Maher Hathout and his philosophy of radical openness

It’s a scorching hot Friday, around noon, as congregants in their brightest pure-before-God colors approach the Islamic Center of Southern California for the lunchtime khutbah, or sermon. An impossibly tall, sleek-necked Somalian woman wearing a brilliant powder-yellow veil and matching skintight pants struts down this Koreatown stretch of Vermont like it’s her catwalk, unaware of the curious eyes that follow in her wake. From the opposite direction, two South Asian men with thick copper beards dramatically open a white umbrella to protect their vulnerable scalps from the heat. In their bleached-white thobes (the versatile male gowns that can be worn during the day for conducting business or at night for sleeping) they create a blinding light reflected in the windows of a nearby Sizzler. I can’t see through the dark, tinted glass to check for any raised eyebrows or hesitant pauses at the salad bar among the restaurant customers witnessing this Muslim procession. In any case, none of these traditionally dressed Muslims seems worried about onlookers; none has toned down the display of religious symbols — veils, skullcaps, flowing robes, prayer beads.
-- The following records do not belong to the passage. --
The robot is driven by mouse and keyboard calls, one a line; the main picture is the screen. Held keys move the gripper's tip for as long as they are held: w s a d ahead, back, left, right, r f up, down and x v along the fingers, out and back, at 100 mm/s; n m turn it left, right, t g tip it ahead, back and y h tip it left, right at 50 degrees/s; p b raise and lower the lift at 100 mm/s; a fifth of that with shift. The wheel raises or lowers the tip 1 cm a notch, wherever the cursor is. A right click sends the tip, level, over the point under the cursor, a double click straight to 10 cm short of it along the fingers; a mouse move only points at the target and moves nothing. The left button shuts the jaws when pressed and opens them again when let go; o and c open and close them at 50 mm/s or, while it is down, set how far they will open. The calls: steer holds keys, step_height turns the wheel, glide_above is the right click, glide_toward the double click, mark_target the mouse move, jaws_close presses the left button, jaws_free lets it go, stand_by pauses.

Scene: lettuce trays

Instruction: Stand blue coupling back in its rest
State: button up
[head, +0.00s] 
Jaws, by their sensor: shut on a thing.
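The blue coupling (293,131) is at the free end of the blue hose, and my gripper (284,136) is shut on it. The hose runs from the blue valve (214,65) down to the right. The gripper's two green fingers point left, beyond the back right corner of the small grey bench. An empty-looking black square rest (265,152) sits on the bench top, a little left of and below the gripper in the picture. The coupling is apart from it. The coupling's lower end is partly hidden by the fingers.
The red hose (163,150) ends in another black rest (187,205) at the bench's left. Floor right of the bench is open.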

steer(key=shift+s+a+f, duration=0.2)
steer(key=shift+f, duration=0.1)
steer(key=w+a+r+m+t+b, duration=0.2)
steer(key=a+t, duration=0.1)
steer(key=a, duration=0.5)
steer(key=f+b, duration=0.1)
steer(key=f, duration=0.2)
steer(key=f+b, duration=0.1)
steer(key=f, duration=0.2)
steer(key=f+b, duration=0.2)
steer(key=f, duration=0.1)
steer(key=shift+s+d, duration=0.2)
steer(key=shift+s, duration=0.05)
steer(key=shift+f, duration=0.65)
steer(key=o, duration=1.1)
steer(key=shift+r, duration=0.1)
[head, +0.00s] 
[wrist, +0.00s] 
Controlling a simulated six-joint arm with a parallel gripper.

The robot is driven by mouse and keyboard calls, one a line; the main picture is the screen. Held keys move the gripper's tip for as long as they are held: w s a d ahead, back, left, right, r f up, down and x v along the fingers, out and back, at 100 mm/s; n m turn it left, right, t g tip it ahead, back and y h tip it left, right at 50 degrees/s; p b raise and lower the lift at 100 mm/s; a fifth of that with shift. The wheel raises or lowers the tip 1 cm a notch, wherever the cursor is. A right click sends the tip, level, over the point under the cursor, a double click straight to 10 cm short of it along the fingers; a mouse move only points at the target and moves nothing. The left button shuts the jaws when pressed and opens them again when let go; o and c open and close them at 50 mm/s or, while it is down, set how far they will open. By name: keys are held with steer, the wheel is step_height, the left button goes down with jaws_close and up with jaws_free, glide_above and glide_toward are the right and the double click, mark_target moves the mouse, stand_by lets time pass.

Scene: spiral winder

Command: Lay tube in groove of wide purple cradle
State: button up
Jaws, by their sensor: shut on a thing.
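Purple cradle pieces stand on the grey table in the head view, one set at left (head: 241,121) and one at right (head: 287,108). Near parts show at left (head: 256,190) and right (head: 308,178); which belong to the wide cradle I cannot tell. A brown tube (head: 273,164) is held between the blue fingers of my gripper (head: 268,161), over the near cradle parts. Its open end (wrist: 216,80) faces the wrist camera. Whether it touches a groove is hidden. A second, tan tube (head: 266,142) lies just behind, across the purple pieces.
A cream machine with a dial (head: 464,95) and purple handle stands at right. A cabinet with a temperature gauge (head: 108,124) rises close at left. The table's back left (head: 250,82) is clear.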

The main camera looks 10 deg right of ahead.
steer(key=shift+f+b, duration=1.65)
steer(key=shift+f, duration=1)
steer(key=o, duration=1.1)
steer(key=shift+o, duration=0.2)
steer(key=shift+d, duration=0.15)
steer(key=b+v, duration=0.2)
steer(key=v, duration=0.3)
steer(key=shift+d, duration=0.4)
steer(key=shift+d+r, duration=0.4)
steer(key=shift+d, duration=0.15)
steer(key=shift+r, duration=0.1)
In Europe, where the burgeoning fear of Muslim invasion and the specter of “Eurabia” have increased anti-immigrant sentiment, these symbols have been called “intimidating,” a “public imposition of faith.” Even in Culver City, at King Fahad Mosque — a lavish gift from Saudi Arabia — the home immediately adjacent is decked out all over in patriotic and sometimes belligerent American bumper stickers, as though the mosque had provoked the reaction. Here on Vermont, however, there’s no overt tension and only a few security guards. A couple of African-American locals say hello to the Muslims as if they’ve watched this scene unfold a hundred times before.
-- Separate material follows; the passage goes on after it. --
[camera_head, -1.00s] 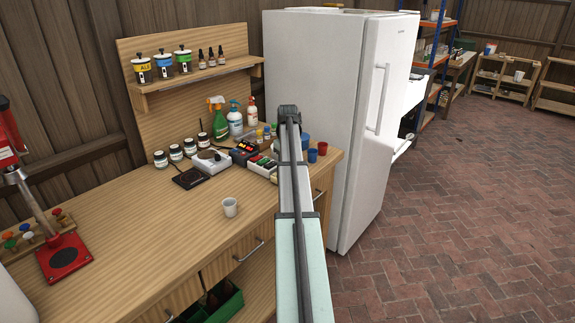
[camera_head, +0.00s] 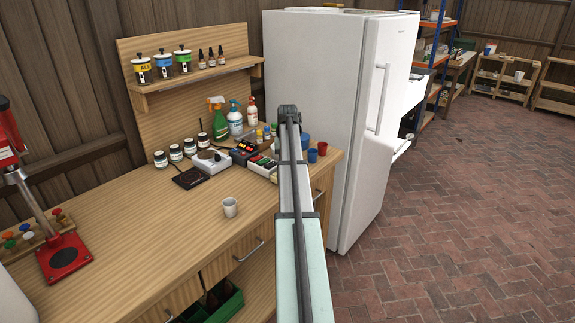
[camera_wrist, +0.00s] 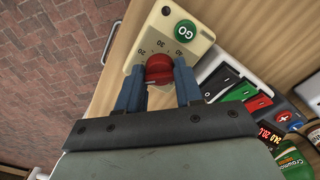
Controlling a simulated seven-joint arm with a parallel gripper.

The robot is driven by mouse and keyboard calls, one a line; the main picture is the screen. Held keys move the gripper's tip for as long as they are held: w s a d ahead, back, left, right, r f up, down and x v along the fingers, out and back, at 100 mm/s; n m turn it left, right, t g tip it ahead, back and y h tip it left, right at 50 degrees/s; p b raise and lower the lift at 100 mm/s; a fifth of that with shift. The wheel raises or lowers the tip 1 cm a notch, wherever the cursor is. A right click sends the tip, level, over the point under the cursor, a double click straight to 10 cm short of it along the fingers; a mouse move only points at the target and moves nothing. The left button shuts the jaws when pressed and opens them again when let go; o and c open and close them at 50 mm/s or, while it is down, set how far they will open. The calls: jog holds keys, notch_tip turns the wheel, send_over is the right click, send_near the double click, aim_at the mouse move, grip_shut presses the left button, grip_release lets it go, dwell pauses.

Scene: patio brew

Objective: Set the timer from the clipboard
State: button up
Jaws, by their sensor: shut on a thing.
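In the wrist view, the timer (camera_wrist: 143,36) is a cream box with a green GO button (camera_wrist: 185,30), printed numbers around its dial, and a red knob (camera_wrist: 159,68). The numbers 20, 30 and 40 are readable. My gripper (camera_wrist: 160,78) has its blue fingers on either side of the red knob and is shut on it. In the head view, my arm covers the gripper and the timer. I cannot make out a clipboard in either view.
Beside the timer is a box with green, black and red switches (camera_wrist: 237,90). A red-digit display and a green-labelled bottle (camera_wrist: 293,160) are close by. A white cup (camera_head: 230,207) stands on the wooden bench (camera_head: 150,240). The white fridge (camera_head: 325,90) stands behind my arm.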

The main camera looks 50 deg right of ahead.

The Islamic Center itself is less flamboyant than its congregants. Much more modest than the King Fahad Mosque, the center feels more local and more American, with its ’70s beige-and-brown station-wagon interior. Obviously a converted space, the mosque is situated with the pulpit in the corner; concentric rings in the yellow carpet around it allow the faithful to orient themselves toward Mecca. (New mosques are ordinarily constructed so that their main axis aligns more naturally with the direction of Mecca.)

Still, this cool, soft abode offers a respite from the urban harshness outside. Many sit idly gazing into space, a few nap on the inviting surfaces and others shake hands, chat or greet each other with an energetic “Keyf halek?” (“How is your health?”) When the praying begins, we will stand side by side and connect our pinkie toes until we form an uninterrupted chain of bare feet facing the pulpit, filling in every space along the arc-grooves of the carpet.

Normally, it feels like punishment to stare into a corner, but there is some pride here in the moral worth of an austere house of worship. The congregants seem like pilgrims who've come to establish a house of God and reinvigorate a building that has fallen out of use, in the best pioneering spirit of the American West. The embodiment of this pioneering spirit for Muslims in the U.S. is the spokesperson and former chairman of the Islamic Center, Dr. Maher Hathout, an Egyptian-born former cardiologist who has risen as one of the messengers for an American Islamic identity that engages modernity and sees friends rather than foes in the great intellectual innovations and progressive theories of our time.

“I believe that a real Muslim ought to be progressive,” insists Hathout, who has become an American citizen. “Anyone who doesn’t adapt and cope with the dynamics and changes in life is actually rendering the religion archaic and irrelevant. If this is what is meant by ‘progressive,’ then certainly I am.”

In an era when Muslims are increasingly feared as a monolithic, impenetrable community of believers, dangerously insular and rigid in their doctrine, Hathout and the members of his mosque are carving out a new form of American Islam, founded in line with the progressive political philosophies that created the United States and headed by an immigrant who wants to distance himself from certain negative memories of the East. His ideas put him at odds with Islam’s most conservative voices; at the same time, he has acquired a small but vocal group of non-Muslim critics who are quick to lump him in with the same America-hating strain of Islam that he is working so hard to change. But to dismiss Hathout and the Islamic Center is to miss an important part of the evolving story of Muslims in America.

Even Islamic traditions as seemingly ingrained as the segregation of the sexes during worship — a nagging bone of contention in the liberal societies in which many diaspora Muslims have made their homes — are being adapted to the modern world. Some mosques have completely separate male and female quarters, including separate entrances for “brothers” and “sisters.” Others separate men and women in parallel aisles, and some have a single space with men in front and women in back. In a few mosques, the female space offers more visibility of the imam giving the khutbah, but usually the reverse is true. Here at the Islamic Center, all congregants enter through the same door and talk freely in the hallways. Most of the women don’t bother to wear a head scarf until they walk into the actual prayer area. Still, in the main hall, the men pray in front and the women in the back, separated by chairs for the elderly, who cannot bend and prostrate.